Cleland backed up Myers’ account that they had been meeting that morning, but stated that Myers was sitting in his Capitol Hill office when the Pentagon was hit, contradicting Myers’ 9/11 Commission testimony that he was already on his way to the Pentagon. Cleland would later be appointed to the 9/11 Commission but would resign in protest because he believed the Commission investigation was a “whitewash.”
It gets worse. The whole story about the Myers/Cleland meeting is contradicted by White House counterterrorism advisor Richard Clarke in his book Against All Enemies, which came out in 2004. Clarke wrote that both Myers and Rumsfeld participated in a video conference run from the White House by Clarke. This video conference started at about 9:10 a.m., almost half an hour before the Pentagon was supposedly hit by Flight 77.
Clarke specified that the video conference began with the involvement of Rumsfeld, Myers, FBI director Robert Mueller, and CIA head George Tenet. Clarke specifies that both Myers and Rumsfeld were told by Jane Garvey of the FAA during the conference that Flight 93 (which crashed just after 10 a.m.) was believed to be hijacked.

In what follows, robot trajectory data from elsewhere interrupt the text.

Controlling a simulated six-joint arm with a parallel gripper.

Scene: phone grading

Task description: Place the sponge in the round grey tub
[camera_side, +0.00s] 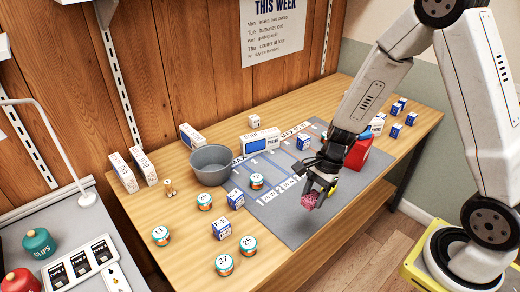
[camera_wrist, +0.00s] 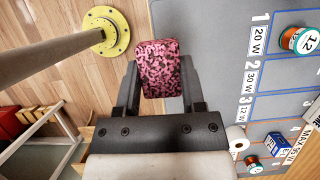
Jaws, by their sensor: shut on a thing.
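The sponge, a pink block with dark speckles, is held between the two fingers of my gripper (camera_side: 318,186) in the side view. In the wrist view the sponge (camera_wrist: 160,68) fills the gap between the fingers of my gripper (camera_wrist: 158,85). My gripper is shut on it and holds it near the front edge of the grey mat. The round grey tub (camera_side: 212,158) stands on the table to the left of the mat, behind and left of my gripper. Its visible inside looks empty; part of its floor is hidden by the near wall.
A phone box (camera_side: 260,141) is behind the mat. A red bin (camera_side: 358,152) stands right of my gripper.

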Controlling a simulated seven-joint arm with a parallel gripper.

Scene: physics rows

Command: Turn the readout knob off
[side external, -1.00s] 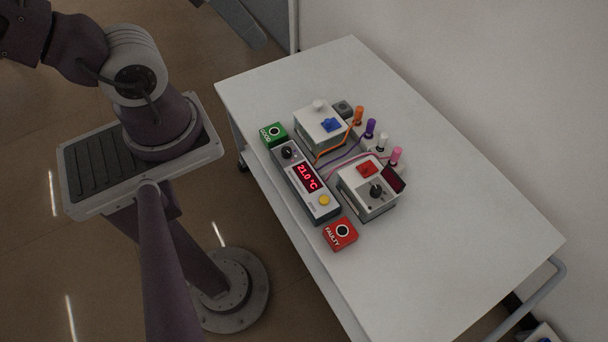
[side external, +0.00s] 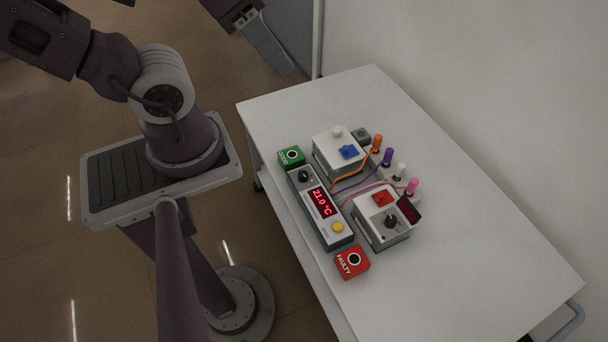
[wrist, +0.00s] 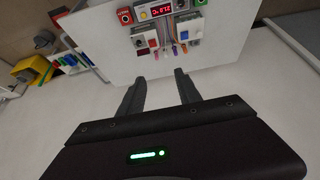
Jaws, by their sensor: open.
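The readout (side external: 331,240) is a long grey-white box on the table, its red display (side external: 322,202) lit with "21.0 °C". Its black readout knob (side external: 304,176) is at the end near the green GOOD block, and a yellow button (side external: 338,227) is at the other end. In the wrist view the lit display (wrist: 161,11) is small at the top. My gripper (wrist: 160,86) is open and empty, with its fingers apart and well away from the readout. In the side view only part of it shows at the top edge, beyond the table.
Close by stand a green block (side external: 291,156), a red FAULTY block (side external: 351,262), a box with a blue switch (side external: 348,152), and a box with a red switch (side external: 381,198) and black knob (side external: 391,221). Wires run to coloured plugs (side external: 388,157). The table's right side (side external: 480,240) is clear.

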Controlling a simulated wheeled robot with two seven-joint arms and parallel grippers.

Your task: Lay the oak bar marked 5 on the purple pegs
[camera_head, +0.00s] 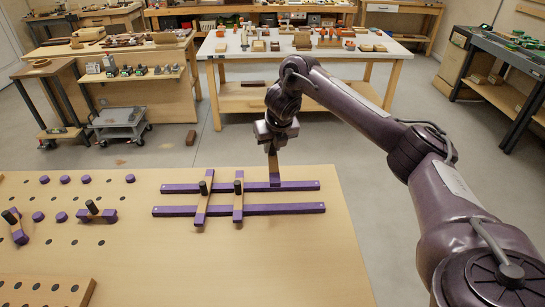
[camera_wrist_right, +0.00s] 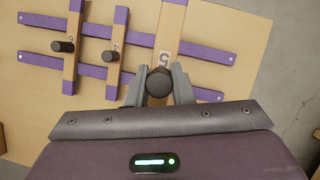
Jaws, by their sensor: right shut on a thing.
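The oak bar marked 5 (camera_wrist_right: 164,57) has a dark knob (camera_wrist_right: 160,82) and a purple end. My right gripper (camera_head: 271,146) is shut on this knob. In the head view the bar (camera_head: 274,166) hangs below the gripper, its purple end in front of the far purple rail; any contact is unclear. Purple pegs (camera_head: 86,179) stand in a row on the board at left, with more pegs (camera_head: 61,217) in a nearer row. My left gripper is not in view.
Two long purple rails (camera_head: 285,210) lie on the table, crossed by two other knobbed oak bars (camera_head: 203,205) (camera_head: 238,203). Two short knobbed pieces (camera_head: 96,209) (camera_head: 16,226) sit among the pegs. The table's right front (camera_head: 310,260) is clear.

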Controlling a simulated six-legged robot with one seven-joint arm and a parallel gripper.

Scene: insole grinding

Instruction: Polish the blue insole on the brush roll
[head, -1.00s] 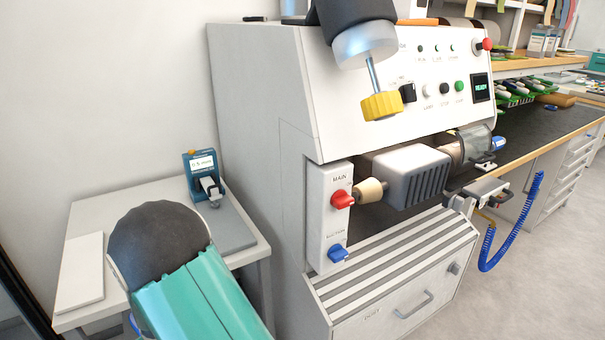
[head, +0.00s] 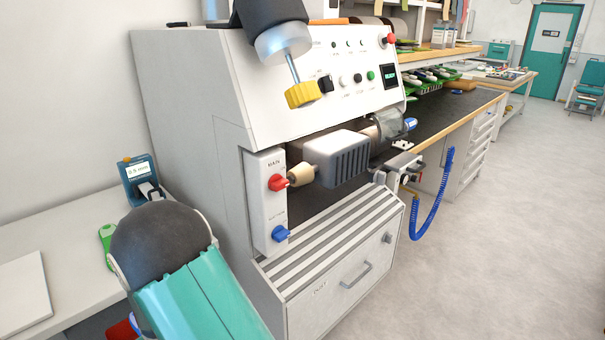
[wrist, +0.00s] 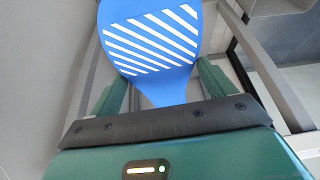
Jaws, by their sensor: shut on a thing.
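The blue insole (wrist: 172,85) shows in the wrist view, with slanted white stripes across its middle. My gripper (wrist: 160,88) is shut on the narrower part of it, with a green finger on each side. The insole's far end runs out of the top of the picture. The grinding machine (head: 225,110) stands in the middle of the head view. A brownish roll (head: 390,124) sits under a clear cover at its right, and a tan tapered spindle end (head: 301,175) is nearer. I cannot tell which is the brush roll.
The machine's red MAIN switch (head: 278,182) and blue switch (head: 280,233) are on its front left. A white side table (head: 75,205) with a blue device (head: 138,178) stands left. A blue coiled hose (head: 432,205) hangs right. The floor (head: 500,240) on the right is clear.

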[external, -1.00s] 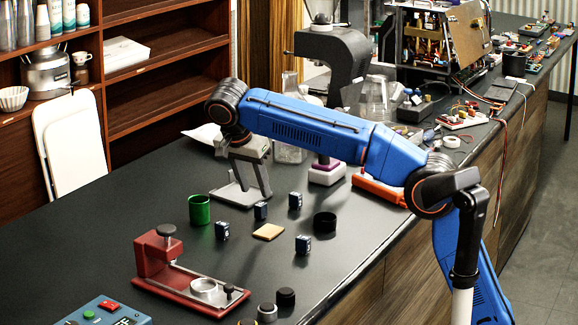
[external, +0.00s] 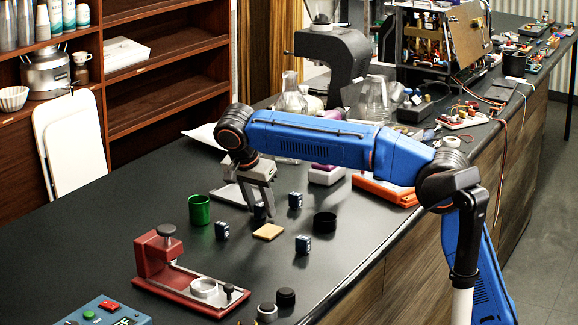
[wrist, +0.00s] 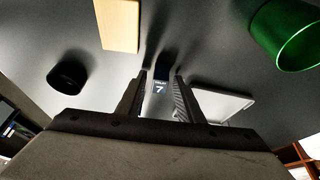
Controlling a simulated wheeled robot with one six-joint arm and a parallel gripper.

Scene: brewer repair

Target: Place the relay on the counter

So Clarke says Myers was part of the 9:10 conference while Myers says he was in Cleland’s office until after the Pentagon was hit (at least that’s one of his versions). Clarke further states that Myers was aware of the two World Trade Center impacts by about 9:25 a.m.
The claim from both Myers and Rumsfeld that they were out of the loop and only became aware of the hijacking of flights 77 and 93 after they crashed is simply not credible. Think about it: from the time the first plane was believed to be hijacked until the alleged crash of the fourth plane was more than an hour and 40 minutes. And we’re supposed to believe that they couldn’t intercept any planes because they didn’t know? Could the countries leaders be this incompetent or was it intended to look that way?
We already know that George W. Bush was defying all reason by staying in a school for more than 45 minutes after the first World Trade Center tower was hit. We already know that Vice-president Dick Cheney’s claim that Cheney didn’t reach the presidential bunker until just after 10 a.m. that morning has been contradicted by then Transportation Secretary Norman Mineta.
And how did the 9/11 Commission handle the contradiction between Myers’ and Clarke’s accounts? They ignored it. They acted as if Clarke’s book didn’t exist, even going so far as to say that they didn’t know who from the Defense Department had participated in the video conference. They did know one thing, though: that no one who was “managing the crisis” participated.
How could that be? Well, it couldn’t. If you believe the official 9/11 story, you have to conclude that no one was in charge as the nation was being hit with the largest attack on U.S. soil since Pearl Harbor. The Myers cover story is simply a convenient lie to cover up the fact that nothing was done to avert the alleged crashes. And that’s because the crashes were part of the false-flag operation that was 9/11.

2 comments

  1. And to top off everything, this blue-suited piece of useless brass is confirmed to permanent Chairman of the Joint Chiefs, in the fine tradition of Lyman Limnitzer who signed off recommending that Operation Northwoods be implemented which involved terrorism perpetrated by elements of the armed forces of the United States against the people of the United States and Cuba while providing a casus bellus for an invasion of Cuba. Fortunately, President Kennedy, unlike his much less worthy (putting it mildly) rejected the treasonous recommendation and fired Limnitzer, undoubtedly adding to the motives for his assassination by a gang of conspiratorial secret government operatives. According to a CIA operative, Kennedy was the last President of the U. S. to actually believe he was in charge. Not that hard to believe.